Siedzą sobie K. i Q. i Pimpiak na kanapie.

Franz przyłazi ze stanowiska płoszenia gołębi (na parapecie) i wciska się na fajną kanapową miejscówkę przy K. Na to K. czule:
- O, kiciuś! Przyszedłeś do pana, bo ci smutno?
Q.:
- Akurat, pupa mu zmarzła, to przylazł. Przecież on ma uczuciowość młotka. Pięciokilowego...

Pimpi psychicznie nie wytrzymuje sąsiedztwa i schodzi z kanapy. Po sekundzie Franz też schodzi z fajnej miejscówki. Błąd, bo Pimpi wraca na włości, uprzednio zaganiając Franza na jego biurko. Zestresowany F. uzupełnia kalorie (akurat, zestresowany, phi) i wraca na posterunek płoszyciela gołębi, choć one od dawna już śpią.

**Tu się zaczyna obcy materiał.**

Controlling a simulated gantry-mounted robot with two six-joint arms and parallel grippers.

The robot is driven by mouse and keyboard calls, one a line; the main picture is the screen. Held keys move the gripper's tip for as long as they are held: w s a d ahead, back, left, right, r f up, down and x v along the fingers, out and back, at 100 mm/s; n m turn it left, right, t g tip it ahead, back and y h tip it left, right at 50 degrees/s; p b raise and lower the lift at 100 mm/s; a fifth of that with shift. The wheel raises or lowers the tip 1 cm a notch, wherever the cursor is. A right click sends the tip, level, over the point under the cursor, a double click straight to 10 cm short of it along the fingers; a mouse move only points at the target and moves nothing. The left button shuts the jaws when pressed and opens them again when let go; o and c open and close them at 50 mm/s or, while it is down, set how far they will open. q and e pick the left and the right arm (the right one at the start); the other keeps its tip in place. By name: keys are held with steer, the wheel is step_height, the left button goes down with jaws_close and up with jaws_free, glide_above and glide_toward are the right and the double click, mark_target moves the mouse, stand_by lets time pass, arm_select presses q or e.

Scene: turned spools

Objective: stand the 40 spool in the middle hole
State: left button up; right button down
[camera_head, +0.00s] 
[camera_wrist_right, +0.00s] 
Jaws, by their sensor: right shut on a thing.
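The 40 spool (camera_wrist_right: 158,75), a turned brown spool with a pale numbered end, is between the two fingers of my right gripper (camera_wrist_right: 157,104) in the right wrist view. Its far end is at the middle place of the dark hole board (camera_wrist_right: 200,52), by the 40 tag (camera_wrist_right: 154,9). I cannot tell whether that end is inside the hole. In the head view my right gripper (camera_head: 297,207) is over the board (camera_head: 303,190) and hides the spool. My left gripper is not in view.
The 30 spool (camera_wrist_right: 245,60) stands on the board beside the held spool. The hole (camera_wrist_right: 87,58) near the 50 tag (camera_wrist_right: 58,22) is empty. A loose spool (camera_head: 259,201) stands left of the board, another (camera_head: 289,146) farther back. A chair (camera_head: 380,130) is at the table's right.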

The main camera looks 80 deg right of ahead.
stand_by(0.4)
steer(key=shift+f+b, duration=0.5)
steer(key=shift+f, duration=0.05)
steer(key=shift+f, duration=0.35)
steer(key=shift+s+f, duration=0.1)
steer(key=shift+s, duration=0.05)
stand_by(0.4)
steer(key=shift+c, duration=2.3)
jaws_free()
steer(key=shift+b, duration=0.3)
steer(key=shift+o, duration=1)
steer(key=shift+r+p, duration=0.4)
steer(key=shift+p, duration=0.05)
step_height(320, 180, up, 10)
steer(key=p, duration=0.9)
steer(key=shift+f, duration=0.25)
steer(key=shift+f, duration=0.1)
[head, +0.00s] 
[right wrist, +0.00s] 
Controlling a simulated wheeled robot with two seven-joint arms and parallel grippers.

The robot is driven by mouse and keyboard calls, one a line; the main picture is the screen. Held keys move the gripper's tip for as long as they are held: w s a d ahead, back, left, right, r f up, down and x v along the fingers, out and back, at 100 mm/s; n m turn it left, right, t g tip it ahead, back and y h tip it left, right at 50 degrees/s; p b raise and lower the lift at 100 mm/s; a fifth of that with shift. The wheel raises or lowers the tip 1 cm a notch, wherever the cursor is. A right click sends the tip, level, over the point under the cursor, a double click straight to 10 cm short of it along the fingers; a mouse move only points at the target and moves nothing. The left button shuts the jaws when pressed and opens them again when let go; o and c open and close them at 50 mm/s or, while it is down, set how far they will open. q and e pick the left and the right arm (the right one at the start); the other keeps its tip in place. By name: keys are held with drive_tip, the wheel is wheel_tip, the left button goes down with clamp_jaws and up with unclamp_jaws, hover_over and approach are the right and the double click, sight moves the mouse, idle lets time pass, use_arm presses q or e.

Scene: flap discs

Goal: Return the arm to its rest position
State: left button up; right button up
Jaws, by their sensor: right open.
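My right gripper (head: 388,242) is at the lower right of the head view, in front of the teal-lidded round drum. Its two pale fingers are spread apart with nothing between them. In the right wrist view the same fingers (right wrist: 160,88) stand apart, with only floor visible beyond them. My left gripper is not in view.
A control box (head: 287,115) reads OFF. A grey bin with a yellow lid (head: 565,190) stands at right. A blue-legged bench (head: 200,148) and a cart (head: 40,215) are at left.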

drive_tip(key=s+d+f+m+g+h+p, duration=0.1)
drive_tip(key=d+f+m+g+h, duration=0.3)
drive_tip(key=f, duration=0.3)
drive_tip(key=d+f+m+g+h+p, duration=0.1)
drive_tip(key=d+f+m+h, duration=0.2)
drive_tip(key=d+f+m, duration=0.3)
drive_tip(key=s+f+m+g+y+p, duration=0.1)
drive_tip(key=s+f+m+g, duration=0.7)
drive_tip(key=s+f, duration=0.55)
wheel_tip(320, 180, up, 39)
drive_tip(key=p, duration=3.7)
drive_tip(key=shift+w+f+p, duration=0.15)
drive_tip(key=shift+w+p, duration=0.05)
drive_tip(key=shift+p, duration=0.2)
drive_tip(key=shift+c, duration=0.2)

P.S. Policzyliśmy ostatnio posłania F. Wyszło nam 16. Policzyliśmy ponownie, bo nie chciało nam się wierzyć... Wyszło 17, bo właśnie zdążył wynaleźć kolejne, gdy tak sobie liczyliśmy.
P.P.S. Ostatnio pokazałam K. zdjęcia kota. Reakcja: No, kot i co z tego? Ja: Ale to Franz. K: Żartujesz! Przecież to jakiś smutny kot, nie Franz! (to były stare zdjęcia F. sprzed roku - chyba jednak trochę się zmienił ten pięciokilowy młotek ;).